The team met prior to court to agree to a joint information presentation agenda was in 11 points and near the end allowed for MCFN a chance to cross examine what was presented

March 8 – 12: each team member will be presenting individual research to the court

March 7, 2016: Date when lawyers present their arguments

March ……Judge then decides how long he will take to render his decision

  • “I asked Bill Henderson what approach the judge would use to present his decision and he told me he could call everyone back to the court, do a telephone call or send a fax. No way of knowing.” - Jackie


  • Court room was set up with monitors and a big map of the treaty commissioners travel line

  • First day the Judge went over the resumes of each presenter to show credentials and he cautioned all to remain unbiased when presenting their information

  • When the experts gave their information they cited from the diaries of the commissioners as well as their own joint research references, map of hunting areas and family names around Moose Factory and displayed these documents as they were speaking

  • Was very hard to hear the judge because he did not have a microphone and spoke low, sometimes with his hand in front of his mouth

  • When the joint expert group presented, they were facing the audience and so we could hear them

  • Ex. Committee in attendance was Chief Gauthier and Councillors McLeod and Nolan, Band Manager, Cathy Clement and Laura Lee Rawlyk (MCFN/Elder Liaison)

  • Band members: Brian Rawlyk, Kathy Beaudry, Terri-Lou Fletcher, Jackie Fletcher, Greg Fletcher, June Markie, Shawn Pine, Robert Pine, Margaret Bergeron and grandson, Carol Jeffries, B.G. Fletcher. (my apologies if I forgot someone)

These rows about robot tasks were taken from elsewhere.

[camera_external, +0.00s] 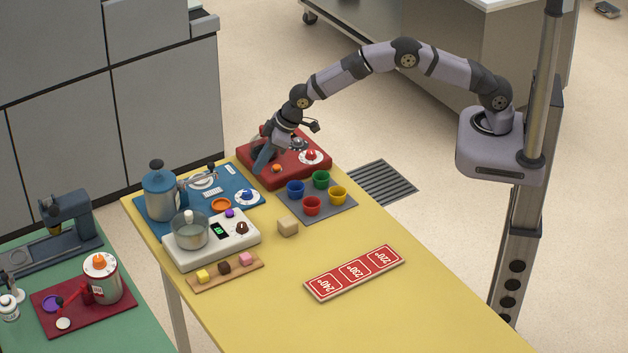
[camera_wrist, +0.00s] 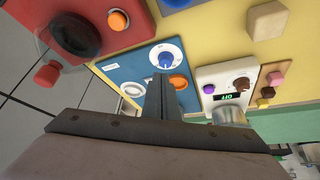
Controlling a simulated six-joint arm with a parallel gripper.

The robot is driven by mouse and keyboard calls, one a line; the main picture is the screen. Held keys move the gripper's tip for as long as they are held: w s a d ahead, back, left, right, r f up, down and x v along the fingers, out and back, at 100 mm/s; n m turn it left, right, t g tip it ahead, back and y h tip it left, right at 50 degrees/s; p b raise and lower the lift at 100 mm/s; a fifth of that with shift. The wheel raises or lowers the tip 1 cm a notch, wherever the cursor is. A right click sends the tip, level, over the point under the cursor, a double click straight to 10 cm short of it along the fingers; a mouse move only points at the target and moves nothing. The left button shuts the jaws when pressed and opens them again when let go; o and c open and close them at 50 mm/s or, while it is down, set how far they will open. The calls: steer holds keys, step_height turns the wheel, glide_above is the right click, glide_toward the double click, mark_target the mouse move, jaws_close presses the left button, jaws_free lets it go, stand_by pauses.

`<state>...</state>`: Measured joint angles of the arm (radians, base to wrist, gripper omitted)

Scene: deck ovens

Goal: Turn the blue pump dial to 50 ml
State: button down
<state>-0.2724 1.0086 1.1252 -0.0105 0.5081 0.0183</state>
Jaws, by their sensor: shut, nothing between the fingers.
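The blue pump dial (camera_external: 247,194) is a small blue knob on a white round scale, at the right part of the blue pump base (camera_external: 222,176). In the wrist view the blue dial (camera_wrist: 166,60) is just beyond my fingertips; its scale marks are too small to read. The blue pump tank (camera_external: 160,193) stands at the base's left end. My gripper (camera_external: 258,171) is shut and empty, pointing down near the edge between the red and blue bases, apart from the dial. In the wrist view my gripper (camera_wrist: 162,78) partly hides the blue base.
A red base (camera_external: 310,168) with a red dial and orange button lies behind.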

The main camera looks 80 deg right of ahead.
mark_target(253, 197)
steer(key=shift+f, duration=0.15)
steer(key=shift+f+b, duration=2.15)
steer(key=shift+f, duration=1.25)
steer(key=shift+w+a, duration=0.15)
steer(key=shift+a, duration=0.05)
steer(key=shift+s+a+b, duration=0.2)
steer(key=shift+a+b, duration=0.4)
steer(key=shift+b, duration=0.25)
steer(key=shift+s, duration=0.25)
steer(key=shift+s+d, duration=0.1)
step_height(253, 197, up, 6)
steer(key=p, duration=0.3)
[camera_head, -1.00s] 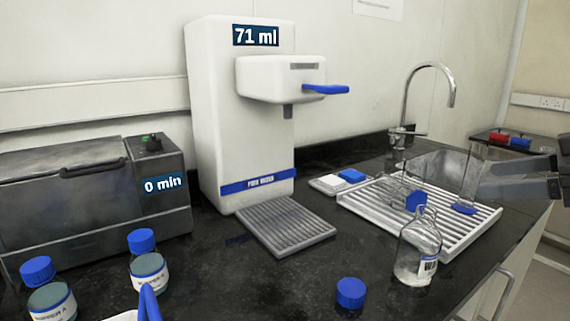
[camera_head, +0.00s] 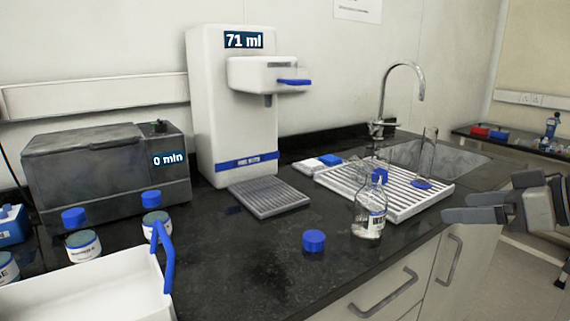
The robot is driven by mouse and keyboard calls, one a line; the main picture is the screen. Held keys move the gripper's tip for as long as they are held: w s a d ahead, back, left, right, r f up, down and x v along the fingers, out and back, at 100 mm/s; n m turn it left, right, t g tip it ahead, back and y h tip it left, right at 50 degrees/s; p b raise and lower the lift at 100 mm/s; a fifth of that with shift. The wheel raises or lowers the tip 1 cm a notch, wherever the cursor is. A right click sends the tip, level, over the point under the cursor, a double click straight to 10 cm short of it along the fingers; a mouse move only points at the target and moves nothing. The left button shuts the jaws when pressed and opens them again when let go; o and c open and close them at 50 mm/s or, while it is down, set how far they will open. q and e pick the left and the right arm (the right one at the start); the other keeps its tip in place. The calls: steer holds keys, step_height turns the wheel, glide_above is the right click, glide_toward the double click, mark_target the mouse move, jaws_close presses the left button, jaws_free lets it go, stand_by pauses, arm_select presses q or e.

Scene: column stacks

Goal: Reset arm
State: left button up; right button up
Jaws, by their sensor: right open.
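My right gripper (camera_head: 477,207) is at the right, in front of the counter edge. Its jaws are open and nothing shows between them. A clear glass bottle (camera_head: 369,212) with a white label stands uncapped on the counter, left of the gripper. A blue cap (camera_head: 314,241) lies on the counter left of the bottle. A white drying rack (camera_head: 407,200) behind holds a tall glass cylinder (camera_head: 428,155) with a blue base and another piece of glassware with blue on it. My left gripper is not in view.
A white water dispenser (camera_head: 215,110) reads 71 ml, with a grey drip tray (camera_head: 268,197) before it. A dark bath (camera_head: 100,165) reads 0 min. Blue-capped bottles (camera_head: 83,246) and a white carrier (camera_head: 90,300) with a blue handle stand front left.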

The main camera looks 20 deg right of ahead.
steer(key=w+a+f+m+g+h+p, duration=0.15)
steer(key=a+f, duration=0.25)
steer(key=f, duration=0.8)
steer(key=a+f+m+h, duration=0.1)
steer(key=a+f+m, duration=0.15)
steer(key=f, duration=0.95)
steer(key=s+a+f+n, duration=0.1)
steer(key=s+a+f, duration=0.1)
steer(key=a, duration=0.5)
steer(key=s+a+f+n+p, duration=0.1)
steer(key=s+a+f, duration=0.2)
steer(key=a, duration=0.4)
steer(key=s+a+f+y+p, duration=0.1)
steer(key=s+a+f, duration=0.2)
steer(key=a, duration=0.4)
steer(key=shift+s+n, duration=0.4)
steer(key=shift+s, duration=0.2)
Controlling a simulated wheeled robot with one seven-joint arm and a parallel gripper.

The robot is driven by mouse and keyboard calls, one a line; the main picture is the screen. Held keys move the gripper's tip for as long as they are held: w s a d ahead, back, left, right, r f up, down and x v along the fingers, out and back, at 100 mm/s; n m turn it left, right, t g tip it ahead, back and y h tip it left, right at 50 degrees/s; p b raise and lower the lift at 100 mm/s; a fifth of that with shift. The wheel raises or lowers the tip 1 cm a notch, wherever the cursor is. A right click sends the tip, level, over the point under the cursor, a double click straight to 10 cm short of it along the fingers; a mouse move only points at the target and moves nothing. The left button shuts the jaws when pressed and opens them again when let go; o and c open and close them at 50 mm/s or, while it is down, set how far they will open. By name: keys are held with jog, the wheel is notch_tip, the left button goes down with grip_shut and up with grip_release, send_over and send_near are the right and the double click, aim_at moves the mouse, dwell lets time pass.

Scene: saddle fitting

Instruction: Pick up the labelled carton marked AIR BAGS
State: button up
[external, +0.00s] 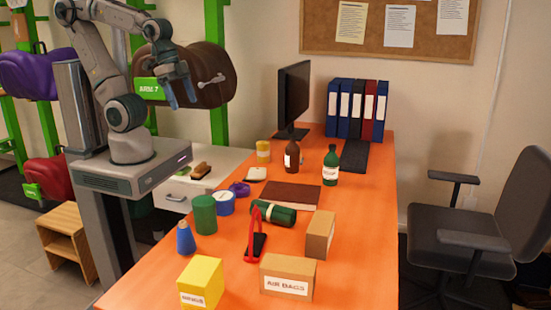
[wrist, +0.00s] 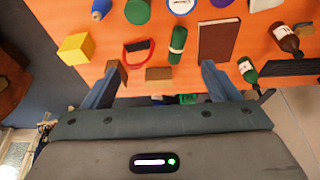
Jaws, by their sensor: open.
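The AIR BAGS carton (external: 288,278) is a brown box with a white label on its front. It stands at the near end of the orange table. In the wrist view, a brown box partly hidden by the left finger appears to be this carton (wrist: 122,73); its label cannot be seen there. My gripper (external: 182,94) is open and empty, raised left of the table and far from the carton. In the wrist view its fingers (wrist: 162,66) are spread wide with nothing held between them.
A plain brown carton (external: 320,236) stands just behind the AIR BAGS carton. A yellow box (external: 201,283) is to its left, and a red-handled tool (external: 255,240) is behind-left. A green roll (external: 273,213), bottles and a monitor (external: 294,92) stand farther back.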

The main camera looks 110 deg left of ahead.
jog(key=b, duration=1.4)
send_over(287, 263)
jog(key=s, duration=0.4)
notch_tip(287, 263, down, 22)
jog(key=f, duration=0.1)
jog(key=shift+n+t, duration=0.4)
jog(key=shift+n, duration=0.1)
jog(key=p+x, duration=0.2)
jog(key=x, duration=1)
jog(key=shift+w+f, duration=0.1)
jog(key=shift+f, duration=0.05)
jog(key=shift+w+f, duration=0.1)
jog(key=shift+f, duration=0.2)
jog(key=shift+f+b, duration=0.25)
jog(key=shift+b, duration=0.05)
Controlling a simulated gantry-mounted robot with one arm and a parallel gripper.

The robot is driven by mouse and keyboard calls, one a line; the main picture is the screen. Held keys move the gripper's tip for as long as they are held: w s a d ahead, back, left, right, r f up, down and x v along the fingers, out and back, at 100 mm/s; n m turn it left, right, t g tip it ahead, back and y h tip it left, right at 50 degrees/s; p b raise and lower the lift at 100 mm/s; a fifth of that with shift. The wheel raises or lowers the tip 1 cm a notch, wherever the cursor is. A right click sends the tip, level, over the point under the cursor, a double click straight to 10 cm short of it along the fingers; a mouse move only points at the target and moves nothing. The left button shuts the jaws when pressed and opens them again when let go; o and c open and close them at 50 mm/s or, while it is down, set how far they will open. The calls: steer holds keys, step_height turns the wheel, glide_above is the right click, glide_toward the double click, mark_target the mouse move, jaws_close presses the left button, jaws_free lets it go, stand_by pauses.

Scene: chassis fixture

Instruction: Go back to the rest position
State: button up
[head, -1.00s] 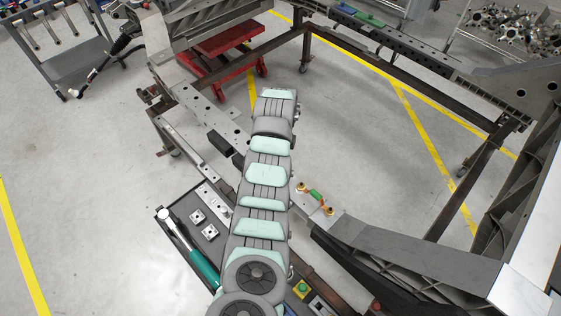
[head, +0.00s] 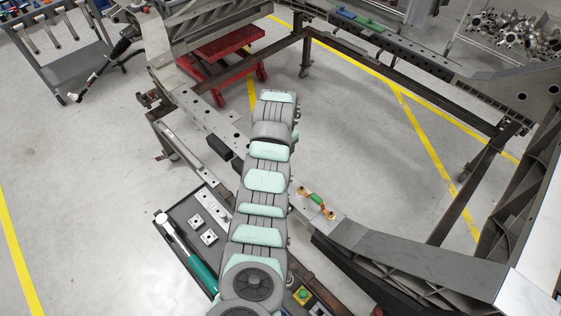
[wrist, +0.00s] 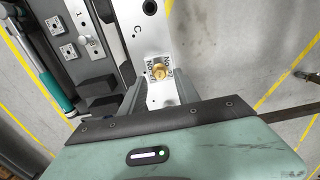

  • It was very disturbing, when the joint expert presentation was being made, to see how the commissioners decided to do things when they were making treaty in the Treaty 9 area in 1905 and 1906. They would be consistent for the first three or four First Nations and then do things differently for the next two and so on. Sometimes their approach would be a “meet and pay” where the commissioners would meet the heads of families and pay them annuity and gratuity to the tune of $8.00 or there was a “five step process”

  1. Notification to people that the commissioners would be coming

  2. An election of Chief and Council(ers) would be held

  3. Treaty would be signed

  4. Feast would occur

  5. Flag and copy of the Treaty would be presented

  • This is the first time we see that our people got involved with the term “Chief and Council”. We never had that system. We did have “spokespersons or headmen”.

  • For the most part the reserve formula was followed “one square mile for a family of five” but they certainly dropped that when they were coming to the railway reserves

  • They eventually adopted a pay list process for each community because they were paying people twice and mixing up Ojibwes and Crees

  • When they got to Biscotasing (first railway people) they talked about “stragglers” coming from the Spanish River Robinson Huron area (Ojibwe), Flying Post (Crees) and Mattagami. There was no pay list at Bisco.

  • They referred to us as the “Moose Factory Indians living at Missanabie”, and then “Missanabie Cree Indians” Commissioner Stewart’s diary lists 98 Moose Factory Indians living at Missanabie were paid and later on goes on to say that the 98 were Crees and Ojibwes.

  • When they got to Missanabie it was a total mix up. They lumped us in with the Ojibwe’s of Michipicoten several times and at one point believed IR62 was a Missanabie Cree reserve.

  • So many inconsistencies that sometimes the judge would be scratching and shaking his head.

  • As I sat and watched the proceedings each day I couldn’t help but notice that all these non-native people are still making decisions on our behalf

  • They even use the court process to point out all of their inequities and inconsistencies which is good for us

  • Not sure how it is all going to turn out but the court costs will be taken care of no matter how long it takes. I could add a lot more but there is so much so if you want to know more I can tell you what’s in my notes

  • We need to pray that it comes out in our favor as our lawyers seem to believe. I am glad I attended to see the process and would like to be there for the lawyers arguments on March 7, but no monies.